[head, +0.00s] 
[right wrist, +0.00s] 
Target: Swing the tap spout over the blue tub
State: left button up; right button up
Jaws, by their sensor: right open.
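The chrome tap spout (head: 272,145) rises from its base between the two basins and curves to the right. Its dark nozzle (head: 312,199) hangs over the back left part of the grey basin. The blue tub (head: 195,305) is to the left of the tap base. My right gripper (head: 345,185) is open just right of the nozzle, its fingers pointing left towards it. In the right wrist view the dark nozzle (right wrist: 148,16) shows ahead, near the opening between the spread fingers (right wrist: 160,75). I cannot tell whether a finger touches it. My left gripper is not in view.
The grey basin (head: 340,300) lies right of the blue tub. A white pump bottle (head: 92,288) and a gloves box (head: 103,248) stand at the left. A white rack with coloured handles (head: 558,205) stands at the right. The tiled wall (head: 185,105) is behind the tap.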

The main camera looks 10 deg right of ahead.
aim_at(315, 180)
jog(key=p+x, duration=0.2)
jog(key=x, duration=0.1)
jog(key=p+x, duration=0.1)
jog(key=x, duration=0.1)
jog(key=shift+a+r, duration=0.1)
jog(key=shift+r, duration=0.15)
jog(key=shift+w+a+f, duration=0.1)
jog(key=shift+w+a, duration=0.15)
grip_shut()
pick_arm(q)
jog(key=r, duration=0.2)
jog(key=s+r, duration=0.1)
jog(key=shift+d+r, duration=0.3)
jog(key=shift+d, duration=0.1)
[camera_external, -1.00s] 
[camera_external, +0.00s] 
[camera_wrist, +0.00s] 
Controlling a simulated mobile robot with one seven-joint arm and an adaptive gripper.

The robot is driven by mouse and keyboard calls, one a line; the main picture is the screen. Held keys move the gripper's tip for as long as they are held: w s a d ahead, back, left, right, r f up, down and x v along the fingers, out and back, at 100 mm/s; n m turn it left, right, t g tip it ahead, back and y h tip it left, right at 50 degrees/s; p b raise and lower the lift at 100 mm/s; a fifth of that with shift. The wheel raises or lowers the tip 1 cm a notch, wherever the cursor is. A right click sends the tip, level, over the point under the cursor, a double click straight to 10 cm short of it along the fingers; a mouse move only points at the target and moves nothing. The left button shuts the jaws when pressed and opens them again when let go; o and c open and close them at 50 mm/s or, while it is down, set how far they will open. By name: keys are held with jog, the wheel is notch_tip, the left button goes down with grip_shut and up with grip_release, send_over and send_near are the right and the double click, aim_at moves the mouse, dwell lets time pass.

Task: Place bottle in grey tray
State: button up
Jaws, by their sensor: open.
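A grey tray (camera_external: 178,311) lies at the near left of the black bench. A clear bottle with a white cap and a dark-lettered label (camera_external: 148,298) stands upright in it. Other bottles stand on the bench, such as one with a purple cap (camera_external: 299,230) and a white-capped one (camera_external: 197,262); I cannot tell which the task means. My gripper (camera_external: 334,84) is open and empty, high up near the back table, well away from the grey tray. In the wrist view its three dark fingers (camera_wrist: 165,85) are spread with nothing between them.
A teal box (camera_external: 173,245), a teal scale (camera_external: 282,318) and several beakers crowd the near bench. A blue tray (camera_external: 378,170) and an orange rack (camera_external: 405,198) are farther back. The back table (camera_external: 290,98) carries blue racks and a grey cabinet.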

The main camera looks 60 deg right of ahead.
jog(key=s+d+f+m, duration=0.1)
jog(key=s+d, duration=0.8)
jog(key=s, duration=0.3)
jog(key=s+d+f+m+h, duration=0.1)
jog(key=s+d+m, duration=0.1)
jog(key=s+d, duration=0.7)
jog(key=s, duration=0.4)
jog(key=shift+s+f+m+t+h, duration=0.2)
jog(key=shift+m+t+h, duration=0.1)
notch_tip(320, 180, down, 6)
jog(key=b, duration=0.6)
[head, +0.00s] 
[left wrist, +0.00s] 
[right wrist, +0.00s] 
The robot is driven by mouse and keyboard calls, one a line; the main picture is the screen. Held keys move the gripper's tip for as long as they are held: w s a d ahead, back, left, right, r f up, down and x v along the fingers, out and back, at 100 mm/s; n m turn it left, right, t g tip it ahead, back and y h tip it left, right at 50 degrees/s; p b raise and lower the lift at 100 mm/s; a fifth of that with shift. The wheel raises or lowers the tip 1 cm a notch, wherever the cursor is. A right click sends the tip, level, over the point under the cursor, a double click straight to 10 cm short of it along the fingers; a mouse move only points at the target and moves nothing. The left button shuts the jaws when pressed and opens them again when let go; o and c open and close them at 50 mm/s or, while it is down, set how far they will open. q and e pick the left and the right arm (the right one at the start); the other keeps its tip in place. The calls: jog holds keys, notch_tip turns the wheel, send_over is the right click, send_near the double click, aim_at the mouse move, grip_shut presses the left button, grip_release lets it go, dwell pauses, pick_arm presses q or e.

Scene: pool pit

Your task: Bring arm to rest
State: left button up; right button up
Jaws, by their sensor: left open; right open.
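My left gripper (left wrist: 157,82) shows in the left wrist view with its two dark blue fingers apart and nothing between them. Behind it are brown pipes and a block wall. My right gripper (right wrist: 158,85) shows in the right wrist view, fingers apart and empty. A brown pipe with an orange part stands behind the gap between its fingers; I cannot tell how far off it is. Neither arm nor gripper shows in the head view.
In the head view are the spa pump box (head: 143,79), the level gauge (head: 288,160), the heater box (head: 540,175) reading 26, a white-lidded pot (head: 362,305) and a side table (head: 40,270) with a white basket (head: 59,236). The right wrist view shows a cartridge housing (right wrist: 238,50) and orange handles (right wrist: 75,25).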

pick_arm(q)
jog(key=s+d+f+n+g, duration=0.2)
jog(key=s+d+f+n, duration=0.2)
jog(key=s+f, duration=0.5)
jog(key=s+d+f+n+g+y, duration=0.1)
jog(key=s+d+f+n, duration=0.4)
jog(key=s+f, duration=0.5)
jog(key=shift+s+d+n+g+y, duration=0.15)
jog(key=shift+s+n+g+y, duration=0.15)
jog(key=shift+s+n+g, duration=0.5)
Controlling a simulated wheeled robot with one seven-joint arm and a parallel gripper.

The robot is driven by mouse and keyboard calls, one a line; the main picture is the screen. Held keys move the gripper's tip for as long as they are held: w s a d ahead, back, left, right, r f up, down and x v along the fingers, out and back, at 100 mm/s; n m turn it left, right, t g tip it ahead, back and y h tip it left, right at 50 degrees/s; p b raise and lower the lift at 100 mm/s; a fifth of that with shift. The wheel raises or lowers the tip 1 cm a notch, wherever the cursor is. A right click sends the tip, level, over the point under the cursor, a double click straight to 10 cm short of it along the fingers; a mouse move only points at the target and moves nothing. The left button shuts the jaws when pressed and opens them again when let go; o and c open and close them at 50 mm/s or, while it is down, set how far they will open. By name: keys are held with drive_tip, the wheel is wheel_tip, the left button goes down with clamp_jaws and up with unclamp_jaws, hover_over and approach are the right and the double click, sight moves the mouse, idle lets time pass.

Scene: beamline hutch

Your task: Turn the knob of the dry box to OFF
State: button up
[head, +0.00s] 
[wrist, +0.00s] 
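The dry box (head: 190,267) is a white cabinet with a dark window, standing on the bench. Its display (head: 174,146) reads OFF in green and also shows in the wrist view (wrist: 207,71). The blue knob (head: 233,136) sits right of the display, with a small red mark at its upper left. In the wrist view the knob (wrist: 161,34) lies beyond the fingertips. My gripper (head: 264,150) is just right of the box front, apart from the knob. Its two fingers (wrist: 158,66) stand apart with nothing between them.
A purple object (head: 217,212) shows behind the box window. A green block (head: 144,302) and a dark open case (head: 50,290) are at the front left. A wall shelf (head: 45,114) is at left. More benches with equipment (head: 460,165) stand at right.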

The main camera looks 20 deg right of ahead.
...
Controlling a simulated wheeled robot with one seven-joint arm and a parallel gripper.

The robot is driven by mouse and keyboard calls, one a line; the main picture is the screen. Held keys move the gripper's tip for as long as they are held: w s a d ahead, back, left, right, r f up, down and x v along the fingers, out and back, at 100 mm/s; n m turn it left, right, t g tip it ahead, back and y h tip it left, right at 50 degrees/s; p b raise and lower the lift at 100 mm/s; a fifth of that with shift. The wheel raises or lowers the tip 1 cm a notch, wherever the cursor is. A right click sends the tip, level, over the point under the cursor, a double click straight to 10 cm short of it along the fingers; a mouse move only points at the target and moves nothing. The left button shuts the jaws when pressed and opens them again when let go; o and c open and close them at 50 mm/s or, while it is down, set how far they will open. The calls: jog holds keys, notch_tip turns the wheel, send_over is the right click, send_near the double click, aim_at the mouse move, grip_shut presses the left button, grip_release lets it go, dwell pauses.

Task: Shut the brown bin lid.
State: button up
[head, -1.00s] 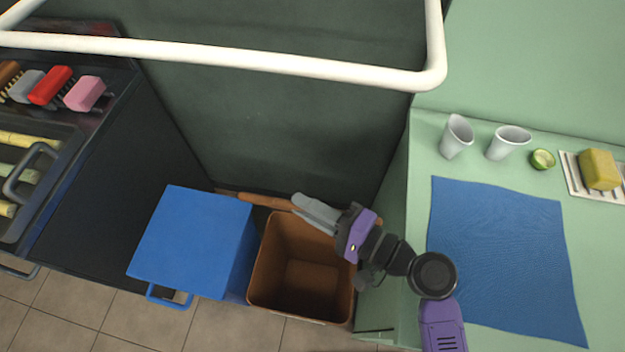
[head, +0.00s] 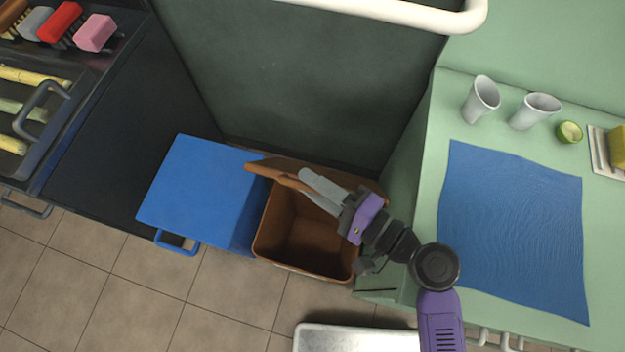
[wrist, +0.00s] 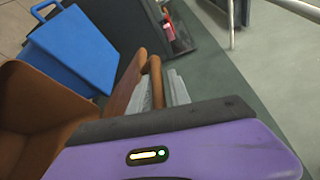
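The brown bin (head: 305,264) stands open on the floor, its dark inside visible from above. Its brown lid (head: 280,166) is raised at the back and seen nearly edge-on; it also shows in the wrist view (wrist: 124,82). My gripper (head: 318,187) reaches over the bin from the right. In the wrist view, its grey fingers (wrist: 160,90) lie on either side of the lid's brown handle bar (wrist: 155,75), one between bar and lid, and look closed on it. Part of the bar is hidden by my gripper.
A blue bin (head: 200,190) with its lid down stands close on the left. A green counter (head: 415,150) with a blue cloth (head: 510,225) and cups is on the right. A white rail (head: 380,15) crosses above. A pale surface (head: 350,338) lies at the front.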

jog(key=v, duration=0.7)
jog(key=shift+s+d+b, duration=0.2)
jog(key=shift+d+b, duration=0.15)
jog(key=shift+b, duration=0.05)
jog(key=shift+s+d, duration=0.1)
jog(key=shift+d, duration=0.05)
* * *
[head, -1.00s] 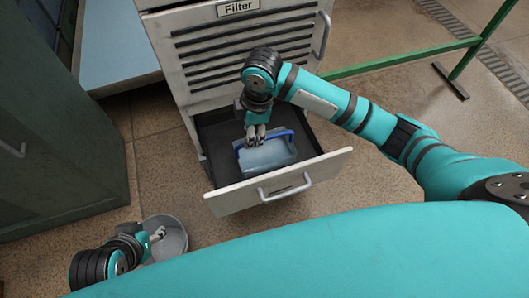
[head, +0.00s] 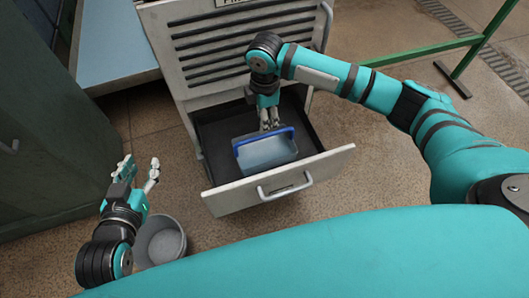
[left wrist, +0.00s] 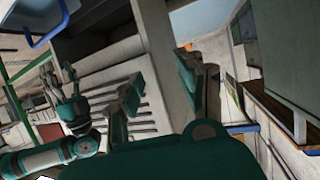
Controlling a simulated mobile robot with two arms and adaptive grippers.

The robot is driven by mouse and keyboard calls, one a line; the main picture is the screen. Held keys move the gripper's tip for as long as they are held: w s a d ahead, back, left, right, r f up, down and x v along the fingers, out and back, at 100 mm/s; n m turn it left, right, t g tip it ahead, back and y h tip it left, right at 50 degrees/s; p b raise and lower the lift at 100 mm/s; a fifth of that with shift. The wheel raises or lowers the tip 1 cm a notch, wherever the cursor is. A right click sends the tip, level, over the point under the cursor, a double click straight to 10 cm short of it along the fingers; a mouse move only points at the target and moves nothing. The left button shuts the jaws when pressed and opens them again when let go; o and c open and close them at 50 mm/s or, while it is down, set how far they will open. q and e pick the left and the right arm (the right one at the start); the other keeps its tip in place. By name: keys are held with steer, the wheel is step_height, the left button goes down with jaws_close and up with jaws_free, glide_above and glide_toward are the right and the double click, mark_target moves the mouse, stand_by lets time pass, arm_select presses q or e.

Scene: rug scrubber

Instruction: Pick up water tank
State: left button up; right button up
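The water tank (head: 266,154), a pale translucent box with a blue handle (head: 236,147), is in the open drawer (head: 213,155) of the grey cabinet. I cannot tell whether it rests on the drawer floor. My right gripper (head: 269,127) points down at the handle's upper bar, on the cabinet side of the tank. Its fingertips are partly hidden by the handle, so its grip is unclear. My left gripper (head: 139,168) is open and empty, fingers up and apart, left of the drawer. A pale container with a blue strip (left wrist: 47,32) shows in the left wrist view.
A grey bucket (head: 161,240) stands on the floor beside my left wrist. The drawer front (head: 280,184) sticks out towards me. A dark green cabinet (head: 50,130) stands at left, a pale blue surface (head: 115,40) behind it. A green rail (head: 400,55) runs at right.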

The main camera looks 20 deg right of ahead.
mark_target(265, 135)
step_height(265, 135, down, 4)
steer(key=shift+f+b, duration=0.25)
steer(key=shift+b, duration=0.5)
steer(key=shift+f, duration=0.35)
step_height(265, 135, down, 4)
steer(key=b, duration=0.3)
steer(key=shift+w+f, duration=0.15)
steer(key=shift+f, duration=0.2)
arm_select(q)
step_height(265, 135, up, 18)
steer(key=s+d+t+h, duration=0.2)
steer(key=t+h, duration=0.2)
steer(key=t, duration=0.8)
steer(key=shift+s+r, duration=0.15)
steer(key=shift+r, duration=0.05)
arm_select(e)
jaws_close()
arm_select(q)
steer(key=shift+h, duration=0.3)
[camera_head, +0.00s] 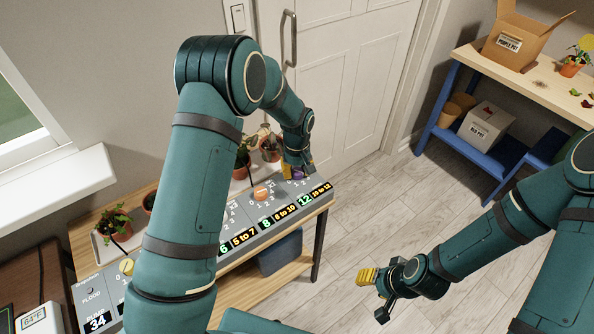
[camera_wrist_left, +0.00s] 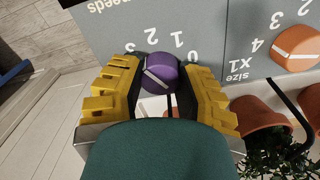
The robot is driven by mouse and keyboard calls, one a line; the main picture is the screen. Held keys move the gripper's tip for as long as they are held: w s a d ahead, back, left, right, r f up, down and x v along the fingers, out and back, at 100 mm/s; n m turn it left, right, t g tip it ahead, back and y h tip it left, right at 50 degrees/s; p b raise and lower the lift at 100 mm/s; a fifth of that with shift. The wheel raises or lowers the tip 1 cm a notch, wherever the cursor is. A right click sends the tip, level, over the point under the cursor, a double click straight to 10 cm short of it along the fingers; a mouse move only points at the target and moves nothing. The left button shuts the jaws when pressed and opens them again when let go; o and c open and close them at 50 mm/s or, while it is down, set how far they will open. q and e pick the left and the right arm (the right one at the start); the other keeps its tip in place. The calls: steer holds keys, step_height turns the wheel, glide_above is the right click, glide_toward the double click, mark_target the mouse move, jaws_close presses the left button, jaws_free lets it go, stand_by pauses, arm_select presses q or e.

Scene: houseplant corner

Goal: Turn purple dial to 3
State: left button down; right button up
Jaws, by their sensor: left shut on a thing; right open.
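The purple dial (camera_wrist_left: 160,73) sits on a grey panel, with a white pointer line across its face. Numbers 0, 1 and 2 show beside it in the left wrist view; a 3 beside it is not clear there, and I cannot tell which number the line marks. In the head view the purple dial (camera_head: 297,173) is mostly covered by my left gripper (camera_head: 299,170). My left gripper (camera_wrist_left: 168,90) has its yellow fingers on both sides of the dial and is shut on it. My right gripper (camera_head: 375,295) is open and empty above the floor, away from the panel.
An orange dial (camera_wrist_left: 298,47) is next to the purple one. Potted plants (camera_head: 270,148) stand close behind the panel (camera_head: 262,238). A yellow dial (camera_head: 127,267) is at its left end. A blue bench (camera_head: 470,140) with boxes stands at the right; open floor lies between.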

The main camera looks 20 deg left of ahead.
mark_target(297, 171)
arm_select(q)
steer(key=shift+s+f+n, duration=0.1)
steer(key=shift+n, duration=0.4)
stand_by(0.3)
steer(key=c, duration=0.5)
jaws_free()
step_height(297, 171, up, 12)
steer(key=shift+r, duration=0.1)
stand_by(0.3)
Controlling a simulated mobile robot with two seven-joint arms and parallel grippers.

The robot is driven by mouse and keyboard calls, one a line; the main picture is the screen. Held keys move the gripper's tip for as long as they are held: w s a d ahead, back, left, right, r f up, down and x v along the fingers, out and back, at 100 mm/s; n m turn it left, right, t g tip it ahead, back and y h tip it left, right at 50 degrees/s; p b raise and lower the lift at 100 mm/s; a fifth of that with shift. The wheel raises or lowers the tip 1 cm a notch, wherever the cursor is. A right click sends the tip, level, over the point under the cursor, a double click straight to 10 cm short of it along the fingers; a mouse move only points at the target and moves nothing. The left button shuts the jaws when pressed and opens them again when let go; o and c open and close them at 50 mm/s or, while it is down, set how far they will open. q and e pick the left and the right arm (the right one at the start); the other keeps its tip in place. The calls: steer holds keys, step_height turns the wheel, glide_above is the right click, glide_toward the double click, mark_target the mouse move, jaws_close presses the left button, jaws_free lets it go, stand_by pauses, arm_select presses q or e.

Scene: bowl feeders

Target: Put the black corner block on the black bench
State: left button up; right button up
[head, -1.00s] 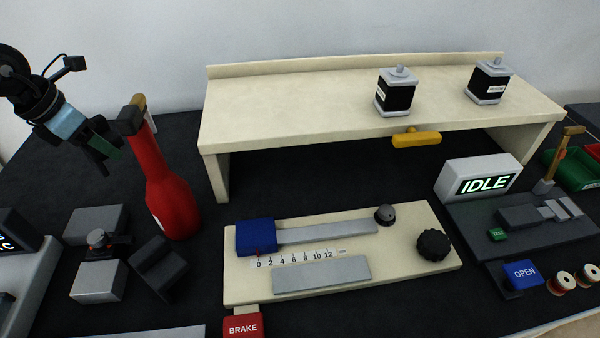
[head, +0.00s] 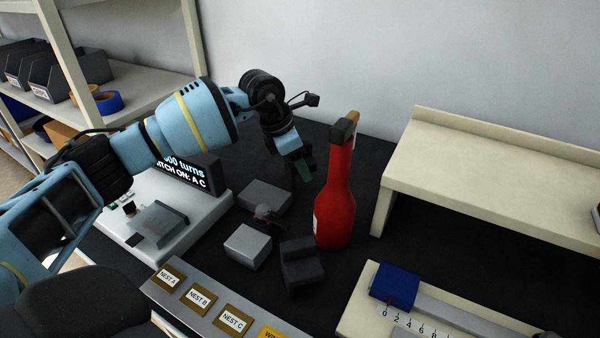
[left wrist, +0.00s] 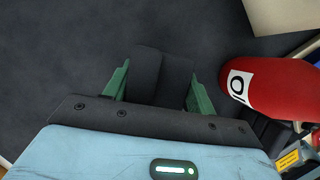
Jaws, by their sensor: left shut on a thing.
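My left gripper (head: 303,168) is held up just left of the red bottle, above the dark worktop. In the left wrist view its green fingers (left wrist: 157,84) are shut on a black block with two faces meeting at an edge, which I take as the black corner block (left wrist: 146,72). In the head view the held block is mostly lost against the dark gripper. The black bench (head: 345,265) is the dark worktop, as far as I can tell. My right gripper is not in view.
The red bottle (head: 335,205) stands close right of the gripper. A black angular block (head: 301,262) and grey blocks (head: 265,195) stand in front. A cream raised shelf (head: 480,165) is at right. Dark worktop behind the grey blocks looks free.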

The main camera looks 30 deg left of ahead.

PROBLEM REQUIREMENTS:
In the listing above, find the line with "Target: Put the" and the line with "The main camera looks 30 deg left of ahead.". Copy both of them and every line between, exactly, but not the pictures.

SOLUTION FOR THIS PROBLEM:
Target: Put the black corner block on the black bench
State: left button up; right button up
[head, -1.00s] 
[head, +0.00s] 
[left wrist, +0.00s] 
Jaws, by their sensor: left shut on a thing.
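My left gripper (head: 303,168) is held up just left of the red bottle, above the dark worktop. In the left wrist view its green fingers (left wrist: 157,84) are shut on a black block with two faces meeting at an edge, which I take as the black corner block (left wrist: 146,72). In the head view the held block is mostly lost against the dark gripper. The black bench (head: 345,265) is the dark worktop, as far as I can tell. My right gripper is not in view.
The red bottle (head: 335,205) stands close right of the gripper. A black angular block (head: 301,262) and grey blocks (head: 265,195) stand in front. A cream raised shelf (head: 480,165) is at right. Dark worktop behind the grey blocks looks free.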

The main camera looks 30 deg left of ahead.

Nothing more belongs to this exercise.